**WHAT TO DO:**
Copy out the listing that follows, exactly, without its pictures.
■ ■ ■ ■
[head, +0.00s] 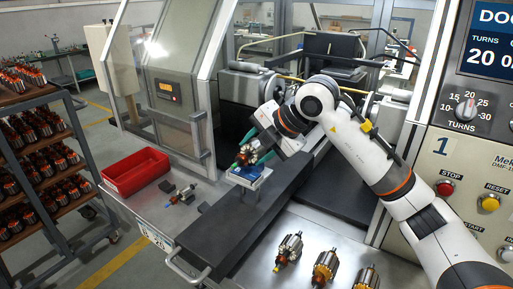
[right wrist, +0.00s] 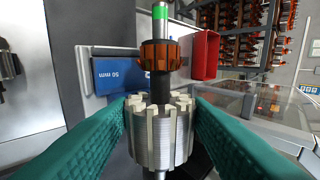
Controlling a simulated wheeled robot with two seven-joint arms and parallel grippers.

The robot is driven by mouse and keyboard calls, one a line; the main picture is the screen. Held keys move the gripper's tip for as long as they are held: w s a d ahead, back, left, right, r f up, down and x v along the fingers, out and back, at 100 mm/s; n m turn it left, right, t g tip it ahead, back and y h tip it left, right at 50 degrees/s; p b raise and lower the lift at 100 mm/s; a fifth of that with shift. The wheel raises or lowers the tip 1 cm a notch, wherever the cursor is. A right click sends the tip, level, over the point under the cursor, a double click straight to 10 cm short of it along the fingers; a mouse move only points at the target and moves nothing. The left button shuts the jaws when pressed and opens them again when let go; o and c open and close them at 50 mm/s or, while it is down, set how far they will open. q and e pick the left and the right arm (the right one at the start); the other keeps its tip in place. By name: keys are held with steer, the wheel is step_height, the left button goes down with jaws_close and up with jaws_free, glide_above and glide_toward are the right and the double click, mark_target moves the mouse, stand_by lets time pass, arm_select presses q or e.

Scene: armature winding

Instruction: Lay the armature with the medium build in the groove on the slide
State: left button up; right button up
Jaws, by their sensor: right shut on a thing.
■ ■ ■ ■
**COMPLETED TASK:**
[head, +0.00s] 
[right wrist, +0.00s] 
Controlling a simulated wheeled robot with two seven-joint arms and parallel grippers.

The robot is driven by mouse and keyboard calls, one a line; the main picture is the screen. Held keys move the gripper's tip for as long as they are held: w s a d ahead, back, left, right, r f up, down and x v along the fingers, out and back, at 100 mm/s; n m turn it left, right, t g tip it ahead, back and y h tip it left, right at 50 degrees/s; p b raise and lower the lift at 100 mm/s; a fifth of that with shift. The wheel raises or lowers the tip 1 cm a notch, wherever the cursor is. A right click sends the tip, level, over the point under the cursor, a double click straight to 10 cm short of it along the fingers; a mouse move only points at the target and moves nothing. The left button shuts the jaws when pressed and opens them again when let go; o and c open and close them at 50 mm/s or, while it is down, set how far they will open. q and e pick the left and the right arm (the right one at the start); the other keeps its tip in place. By name: keys are held with steer, the wheel is step_height, the left button goes down with jaws_close and up with jaws_free, glide_above and glide_toward are the right and the double click, mark_target moves the mouse, stand_by lets time pass, arm_select presses q or e.

Scene: armature winding

Instruction: Lay the armature with the medium build in the groove on the slide
State: left button up; right button up
Jaws, by their sensor: right shut on a thing.

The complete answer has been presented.